> _Requirement_
Extract from the entries below, exactly as given, only the lines from the line containing "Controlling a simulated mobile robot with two" to the line containing "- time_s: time", both lines included.

Dataset rows

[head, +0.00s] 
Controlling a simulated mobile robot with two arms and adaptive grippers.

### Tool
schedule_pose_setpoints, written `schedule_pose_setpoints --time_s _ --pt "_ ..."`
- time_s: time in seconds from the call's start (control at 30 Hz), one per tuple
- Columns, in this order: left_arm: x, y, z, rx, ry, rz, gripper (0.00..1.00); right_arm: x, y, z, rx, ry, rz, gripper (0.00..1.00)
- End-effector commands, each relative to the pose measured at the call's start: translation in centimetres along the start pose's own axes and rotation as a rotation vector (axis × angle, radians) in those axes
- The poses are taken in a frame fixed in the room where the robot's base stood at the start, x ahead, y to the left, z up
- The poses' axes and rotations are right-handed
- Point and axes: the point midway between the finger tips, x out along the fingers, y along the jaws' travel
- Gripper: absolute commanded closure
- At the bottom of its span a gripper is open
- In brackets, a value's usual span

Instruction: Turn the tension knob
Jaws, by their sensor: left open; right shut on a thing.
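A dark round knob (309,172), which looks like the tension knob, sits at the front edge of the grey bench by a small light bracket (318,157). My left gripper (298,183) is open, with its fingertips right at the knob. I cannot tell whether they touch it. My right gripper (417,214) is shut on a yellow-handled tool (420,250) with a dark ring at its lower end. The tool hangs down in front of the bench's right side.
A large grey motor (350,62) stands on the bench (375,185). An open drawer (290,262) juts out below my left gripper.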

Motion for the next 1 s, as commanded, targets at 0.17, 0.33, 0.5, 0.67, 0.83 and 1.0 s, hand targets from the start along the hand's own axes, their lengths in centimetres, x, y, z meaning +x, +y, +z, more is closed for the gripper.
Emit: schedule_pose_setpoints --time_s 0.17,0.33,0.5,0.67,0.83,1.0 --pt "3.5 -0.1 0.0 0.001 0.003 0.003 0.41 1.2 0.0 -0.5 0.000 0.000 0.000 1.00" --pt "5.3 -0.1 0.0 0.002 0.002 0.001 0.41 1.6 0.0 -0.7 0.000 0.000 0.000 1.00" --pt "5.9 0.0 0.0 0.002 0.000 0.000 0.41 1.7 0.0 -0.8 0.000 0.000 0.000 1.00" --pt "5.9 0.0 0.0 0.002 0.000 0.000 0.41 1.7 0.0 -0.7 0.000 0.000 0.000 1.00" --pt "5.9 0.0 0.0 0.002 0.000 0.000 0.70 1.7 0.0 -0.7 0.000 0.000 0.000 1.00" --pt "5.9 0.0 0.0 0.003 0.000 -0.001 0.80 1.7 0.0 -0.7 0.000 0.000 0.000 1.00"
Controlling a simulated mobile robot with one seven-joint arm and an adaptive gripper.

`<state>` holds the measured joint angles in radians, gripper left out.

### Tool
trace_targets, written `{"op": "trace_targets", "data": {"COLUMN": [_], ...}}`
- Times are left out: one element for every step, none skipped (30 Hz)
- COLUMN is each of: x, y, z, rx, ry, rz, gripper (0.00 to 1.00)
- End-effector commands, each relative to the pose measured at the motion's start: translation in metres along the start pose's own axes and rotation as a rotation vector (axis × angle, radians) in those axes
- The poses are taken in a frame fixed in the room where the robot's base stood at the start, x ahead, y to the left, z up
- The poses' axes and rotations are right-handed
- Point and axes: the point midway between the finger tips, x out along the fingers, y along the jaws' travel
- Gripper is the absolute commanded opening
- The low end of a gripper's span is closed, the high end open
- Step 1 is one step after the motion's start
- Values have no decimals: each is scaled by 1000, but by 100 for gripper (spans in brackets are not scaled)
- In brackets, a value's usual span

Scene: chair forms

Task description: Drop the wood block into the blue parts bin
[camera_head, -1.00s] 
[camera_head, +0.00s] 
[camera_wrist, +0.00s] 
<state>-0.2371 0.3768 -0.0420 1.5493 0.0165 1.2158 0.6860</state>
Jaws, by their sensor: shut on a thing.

> _Written reply_
Controlling a simulated mobile robot with two arms and adaptive grippers.

### Tool
schedule_pose_setpoints, written `schedule_pose_setpoints --time_s _ --pt "_ ..."`
- time_s: time in seconds from the call's start (control at 30 Hz), one per tuple

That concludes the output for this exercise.